(Some records)
----------
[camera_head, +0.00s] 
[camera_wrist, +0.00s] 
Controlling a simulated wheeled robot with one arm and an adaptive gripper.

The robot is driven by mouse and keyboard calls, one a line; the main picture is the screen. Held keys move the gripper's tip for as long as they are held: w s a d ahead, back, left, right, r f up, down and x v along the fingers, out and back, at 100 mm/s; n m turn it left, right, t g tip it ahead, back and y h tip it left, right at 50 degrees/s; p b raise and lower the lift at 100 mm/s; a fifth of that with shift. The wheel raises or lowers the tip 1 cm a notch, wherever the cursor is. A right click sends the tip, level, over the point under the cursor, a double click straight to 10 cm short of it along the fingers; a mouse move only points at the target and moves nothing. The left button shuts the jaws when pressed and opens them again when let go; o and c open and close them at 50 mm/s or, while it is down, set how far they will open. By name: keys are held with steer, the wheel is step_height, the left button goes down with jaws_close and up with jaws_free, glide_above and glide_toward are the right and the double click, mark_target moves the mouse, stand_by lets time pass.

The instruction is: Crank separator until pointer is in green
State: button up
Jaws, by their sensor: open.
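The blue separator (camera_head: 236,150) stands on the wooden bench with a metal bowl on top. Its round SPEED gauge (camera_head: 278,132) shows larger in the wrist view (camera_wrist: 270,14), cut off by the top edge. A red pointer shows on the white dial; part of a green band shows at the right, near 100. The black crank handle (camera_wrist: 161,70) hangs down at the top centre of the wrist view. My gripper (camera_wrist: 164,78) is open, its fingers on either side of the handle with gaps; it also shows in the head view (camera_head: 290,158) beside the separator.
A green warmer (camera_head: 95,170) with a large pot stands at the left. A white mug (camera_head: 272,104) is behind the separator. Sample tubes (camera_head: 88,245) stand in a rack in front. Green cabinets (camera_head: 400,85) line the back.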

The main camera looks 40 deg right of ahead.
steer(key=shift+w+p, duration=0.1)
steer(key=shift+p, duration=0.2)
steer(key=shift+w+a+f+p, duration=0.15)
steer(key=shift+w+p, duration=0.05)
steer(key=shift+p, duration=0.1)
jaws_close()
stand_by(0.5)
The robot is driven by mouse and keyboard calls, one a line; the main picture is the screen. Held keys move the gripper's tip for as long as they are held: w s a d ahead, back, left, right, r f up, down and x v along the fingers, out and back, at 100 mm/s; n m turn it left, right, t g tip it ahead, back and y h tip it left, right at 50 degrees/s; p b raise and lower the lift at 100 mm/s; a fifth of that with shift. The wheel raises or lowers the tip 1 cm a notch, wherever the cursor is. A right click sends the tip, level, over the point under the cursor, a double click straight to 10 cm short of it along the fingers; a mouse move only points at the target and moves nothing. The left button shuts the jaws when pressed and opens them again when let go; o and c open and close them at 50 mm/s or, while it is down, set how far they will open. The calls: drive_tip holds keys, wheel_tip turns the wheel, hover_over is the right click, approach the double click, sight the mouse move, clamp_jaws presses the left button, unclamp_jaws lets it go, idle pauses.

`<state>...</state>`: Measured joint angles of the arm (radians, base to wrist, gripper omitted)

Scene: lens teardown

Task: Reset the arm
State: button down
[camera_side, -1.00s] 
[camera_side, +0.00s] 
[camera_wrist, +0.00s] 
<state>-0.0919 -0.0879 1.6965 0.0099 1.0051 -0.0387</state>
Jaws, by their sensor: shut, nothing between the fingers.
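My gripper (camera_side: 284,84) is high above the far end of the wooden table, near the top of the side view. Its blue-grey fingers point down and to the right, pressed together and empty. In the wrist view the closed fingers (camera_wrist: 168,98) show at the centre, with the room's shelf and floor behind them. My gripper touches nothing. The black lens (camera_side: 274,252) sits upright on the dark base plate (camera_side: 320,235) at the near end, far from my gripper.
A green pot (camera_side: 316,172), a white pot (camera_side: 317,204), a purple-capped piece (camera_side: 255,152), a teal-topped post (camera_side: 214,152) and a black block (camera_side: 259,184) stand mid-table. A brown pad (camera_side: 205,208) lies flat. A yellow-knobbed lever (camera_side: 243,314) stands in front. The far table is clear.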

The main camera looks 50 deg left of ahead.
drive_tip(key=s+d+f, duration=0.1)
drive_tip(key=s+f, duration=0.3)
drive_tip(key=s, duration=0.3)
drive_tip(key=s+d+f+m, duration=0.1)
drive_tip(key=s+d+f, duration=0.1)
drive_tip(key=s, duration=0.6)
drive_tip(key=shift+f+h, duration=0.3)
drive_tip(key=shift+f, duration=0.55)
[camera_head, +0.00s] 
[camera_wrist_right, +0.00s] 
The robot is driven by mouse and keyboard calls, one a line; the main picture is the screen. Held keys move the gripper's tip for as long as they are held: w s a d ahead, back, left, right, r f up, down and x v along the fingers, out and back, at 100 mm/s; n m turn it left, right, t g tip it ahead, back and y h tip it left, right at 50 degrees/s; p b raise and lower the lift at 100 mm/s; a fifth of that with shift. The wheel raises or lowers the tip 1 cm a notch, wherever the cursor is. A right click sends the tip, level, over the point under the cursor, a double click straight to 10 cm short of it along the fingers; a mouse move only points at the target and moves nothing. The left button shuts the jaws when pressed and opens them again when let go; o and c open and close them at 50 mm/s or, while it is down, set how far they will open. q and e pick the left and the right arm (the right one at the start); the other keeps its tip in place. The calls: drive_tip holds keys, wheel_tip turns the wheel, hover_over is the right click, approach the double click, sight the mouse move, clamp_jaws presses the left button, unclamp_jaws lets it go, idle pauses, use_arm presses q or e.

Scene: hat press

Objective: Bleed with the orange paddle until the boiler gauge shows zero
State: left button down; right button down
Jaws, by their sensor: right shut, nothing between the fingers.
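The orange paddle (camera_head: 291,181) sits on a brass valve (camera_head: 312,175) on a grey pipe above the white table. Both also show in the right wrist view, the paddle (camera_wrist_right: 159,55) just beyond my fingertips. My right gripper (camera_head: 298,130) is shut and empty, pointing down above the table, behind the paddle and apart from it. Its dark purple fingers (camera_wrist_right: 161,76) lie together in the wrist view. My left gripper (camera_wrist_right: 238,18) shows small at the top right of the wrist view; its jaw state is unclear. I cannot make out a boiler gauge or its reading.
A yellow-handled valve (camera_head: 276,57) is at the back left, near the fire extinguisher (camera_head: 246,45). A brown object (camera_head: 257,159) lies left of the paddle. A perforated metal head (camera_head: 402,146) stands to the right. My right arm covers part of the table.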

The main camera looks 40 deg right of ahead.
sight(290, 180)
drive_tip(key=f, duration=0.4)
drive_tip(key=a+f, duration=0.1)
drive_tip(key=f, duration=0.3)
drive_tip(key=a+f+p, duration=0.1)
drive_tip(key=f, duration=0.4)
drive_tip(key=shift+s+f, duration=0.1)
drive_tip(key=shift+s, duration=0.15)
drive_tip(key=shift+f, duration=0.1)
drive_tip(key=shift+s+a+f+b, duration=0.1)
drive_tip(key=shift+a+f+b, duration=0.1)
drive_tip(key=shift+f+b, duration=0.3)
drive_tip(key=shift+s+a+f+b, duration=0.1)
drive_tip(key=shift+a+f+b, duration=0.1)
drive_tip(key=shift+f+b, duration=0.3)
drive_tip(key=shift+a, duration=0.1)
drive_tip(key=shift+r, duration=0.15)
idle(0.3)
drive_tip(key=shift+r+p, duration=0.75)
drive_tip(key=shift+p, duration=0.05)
----------
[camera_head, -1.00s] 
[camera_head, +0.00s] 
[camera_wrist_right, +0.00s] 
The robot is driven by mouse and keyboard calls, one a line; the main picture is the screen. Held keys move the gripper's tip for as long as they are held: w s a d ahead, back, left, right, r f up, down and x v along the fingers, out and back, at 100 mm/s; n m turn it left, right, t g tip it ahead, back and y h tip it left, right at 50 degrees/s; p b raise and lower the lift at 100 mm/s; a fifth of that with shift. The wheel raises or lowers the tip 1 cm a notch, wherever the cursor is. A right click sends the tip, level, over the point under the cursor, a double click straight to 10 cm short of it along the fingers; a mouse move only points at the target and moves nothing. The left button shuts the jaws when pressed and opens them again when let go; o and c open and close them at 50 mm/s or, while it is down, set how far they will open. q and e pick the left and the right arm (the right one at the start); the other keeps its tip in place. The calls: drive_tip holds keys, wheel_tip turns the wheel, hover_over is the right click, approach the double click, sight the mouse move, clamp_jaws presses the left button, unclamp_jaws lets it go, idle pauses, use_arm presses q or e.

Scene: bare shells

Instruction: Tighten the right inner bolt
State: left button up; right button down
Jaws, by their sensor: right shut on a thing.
----------
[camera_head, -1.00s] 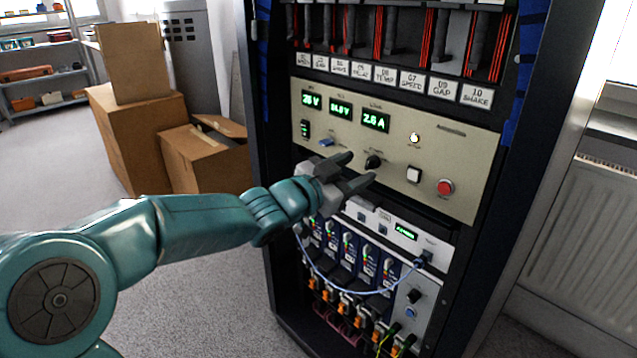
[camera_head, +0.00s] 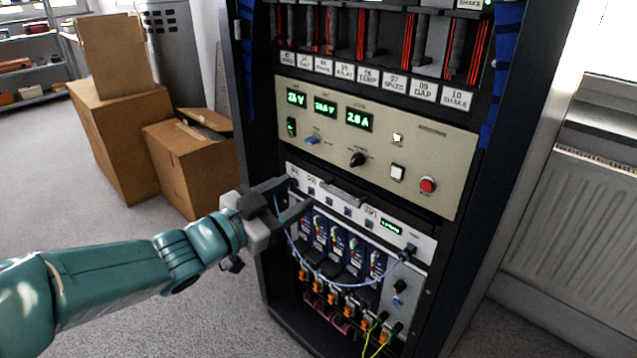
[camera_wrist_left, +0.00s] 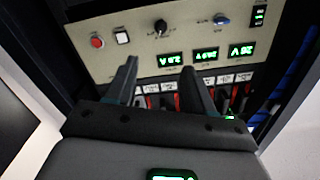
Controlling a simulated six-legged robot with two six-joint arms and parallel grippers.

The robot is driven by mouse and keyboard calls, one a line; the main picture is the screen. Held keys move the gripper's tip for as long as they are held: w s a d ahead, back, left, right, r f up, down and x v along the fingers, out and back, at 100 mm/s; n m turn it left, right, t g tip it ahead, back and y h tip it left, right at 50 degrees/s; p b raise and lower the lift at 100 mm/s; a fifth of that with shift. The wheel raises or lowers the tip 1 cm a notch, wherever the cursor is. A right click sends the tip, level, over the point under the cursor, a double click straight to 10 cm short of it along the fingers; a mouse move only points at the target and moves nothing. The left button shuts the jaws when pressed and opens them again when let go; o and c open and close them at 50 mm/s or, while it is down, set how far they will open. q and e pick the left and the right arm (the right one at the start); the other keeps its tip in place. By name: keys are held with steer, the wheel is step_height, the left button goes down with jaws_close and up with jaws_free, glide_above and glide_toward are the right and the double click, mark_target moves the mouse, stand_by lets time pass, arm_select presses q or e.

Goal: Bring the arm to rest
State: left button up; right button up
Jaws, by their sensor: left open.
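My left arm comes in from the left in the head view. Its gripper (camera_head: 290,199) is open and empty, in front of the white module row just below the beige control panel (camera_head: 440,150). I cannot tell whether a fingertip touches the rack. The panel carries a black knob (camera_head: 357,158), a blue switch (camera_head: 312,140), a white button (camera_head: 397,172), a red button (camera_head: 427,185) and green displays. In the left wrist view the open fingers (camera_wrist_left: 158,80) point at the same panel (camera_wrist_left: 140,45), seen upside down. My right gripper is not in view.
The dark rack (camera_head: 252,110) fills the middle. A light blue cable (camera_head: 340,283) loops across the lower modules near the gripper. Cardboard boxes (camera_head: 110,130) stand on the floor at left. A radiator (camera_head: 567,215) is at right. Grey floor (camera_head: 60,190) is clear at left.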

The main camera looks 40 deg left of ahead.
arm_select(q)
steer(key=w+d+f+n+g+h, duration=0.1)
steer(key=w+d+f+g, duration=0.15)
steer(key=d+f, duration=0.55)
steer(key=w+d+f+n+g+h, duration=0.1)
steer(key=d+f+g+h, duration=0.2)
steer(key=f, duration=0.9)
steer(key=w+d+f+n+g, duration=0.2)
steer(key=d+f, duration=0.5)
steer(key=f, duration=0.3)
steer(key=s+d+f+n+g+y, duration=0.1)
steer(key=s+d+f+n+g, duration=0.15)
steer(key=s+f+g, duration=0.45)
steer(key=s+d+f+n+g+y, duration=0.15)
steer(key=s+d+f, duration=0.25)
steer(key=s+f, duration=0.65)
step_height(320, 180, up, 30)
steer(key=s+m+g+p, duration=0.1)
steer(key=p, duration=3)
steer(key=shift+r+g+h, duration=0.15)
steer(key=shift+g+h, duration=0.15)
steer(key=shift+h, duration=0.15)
----------
WHAT NEEDS TO BE DONE
Scan the material line by line and report each one that contains "Controlling".

SOLUTION TO THE PROBLEM
Controlling a simulated wheeled robot with one arm and an adaptive gripper.
Controlling a simulated six-legged robot with two six-joint arms and parallel grippers.

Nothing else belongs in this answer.